The UK's blue chip index rose 0.93 per cent to 5,878 points, led higher by Anglo American, BHP Billiton and Glencore.
"European markets picked up where they left off at the end of last week yesterday with another strong day of gains, helped by a rebound in oil prices as well as some soothing noises from Chinese policymakers about the direction of the yuan, and a muted reaction in Chinese stock markets as they returned from their New Year break to post only a modest decline," said Michael Hewson, chief markets analyst at CMC Markets.
The rebound in European benchmarks was also helped by further dovish pledges from ECB President Mario Draghi to do more next month to help underpin the economy in Europe, Hewson added.
Anglo American's share price rose 1.3 per cent to 398.17p after the company unveiled a turnaround plan. This morning it said earnings slumped in 2015.
Meanwhile, BHP Billiton and Glencore rose 4.17 per cent to 722.5p per share and 3.95 per cent to 105.28p per share respectively. Rio Tinto's share price opened 3.19 per cent up at 1,910p.

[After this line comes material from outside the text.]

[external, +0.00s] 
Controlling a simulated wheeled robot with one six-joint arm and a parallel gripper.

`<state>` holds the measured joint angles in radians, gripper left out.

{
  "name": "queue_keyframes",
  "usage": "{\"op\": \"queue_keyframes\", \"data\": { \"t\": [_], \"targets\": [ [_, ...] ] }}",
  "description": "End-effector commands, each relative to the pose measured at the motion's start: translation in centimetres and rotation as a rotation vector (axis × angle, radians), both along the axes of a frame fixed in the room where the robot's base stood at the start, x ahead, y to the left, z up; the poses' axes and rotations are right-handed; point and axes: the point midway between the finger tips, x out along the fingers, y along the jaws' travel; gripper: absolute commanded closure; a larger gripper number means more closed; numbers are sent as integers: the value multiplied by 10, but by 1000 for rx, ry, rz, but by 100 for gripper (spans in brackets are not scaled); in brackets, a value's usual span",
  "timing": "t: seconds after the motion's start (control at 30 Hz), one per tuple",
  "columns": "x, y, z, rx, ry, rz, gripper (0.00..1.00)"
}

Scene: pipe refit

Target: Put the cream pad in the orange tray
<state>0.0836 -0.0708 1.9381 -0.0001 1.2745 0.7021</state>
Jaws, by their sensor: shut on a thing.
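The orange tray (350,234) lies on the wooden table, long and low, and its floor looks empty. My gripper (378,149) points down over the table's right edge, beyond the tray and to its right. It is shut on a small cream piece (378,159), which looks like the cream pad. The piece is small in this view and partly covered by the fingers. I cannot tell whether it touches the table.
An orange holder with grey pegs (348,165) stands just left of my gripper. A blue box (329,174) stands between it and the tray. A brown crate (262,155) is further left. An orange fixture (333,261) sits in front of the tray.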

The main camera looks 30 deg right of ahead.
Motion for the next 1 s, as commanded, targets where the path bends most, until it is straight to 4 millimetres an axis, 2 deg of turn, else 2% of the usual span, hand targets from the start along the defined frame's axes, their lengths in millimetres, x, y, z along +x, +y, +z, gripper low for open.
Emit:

Banks had a more subdued start to the day after volatile trading over the last week. HSBC fell just 0.11 per cent to 445.9p per share after yesterday announcing it would remain headquartered in the UK. Lloyds was up 1.31 per cent at 60.63p per share, while Royal Bank of Scotland rose 1.54 per cent to 250.1p per share. Barclays' share price opened at 161.6p per share, a 0.53 per cent rise.
Oil prices were close to $34.75 per barrel on speculation there could be production cuts, as the world's largest oil producers – including key Opec nations – prepared to meet in Doha.
Given the rebound, BP's share price also surged, rising 5.33 per cent to 347.2p. And Shell rose 2.86 per cent to 1,584p per share.
However, all the positive news is not without warning: despite the rebound seen in financials and oil and gas stocks in the last couple of days the factors that have driven the sharp declines in the last few weeks haven’t changed, said Hewson.
"And for all of Draghi’s soothing comments, markets are becoming much more sceptical of the ability of central banks to do anything other than extend and pretend, or think creatively, with their current policy merely being the equivalent of monetary policy double or quits," he added.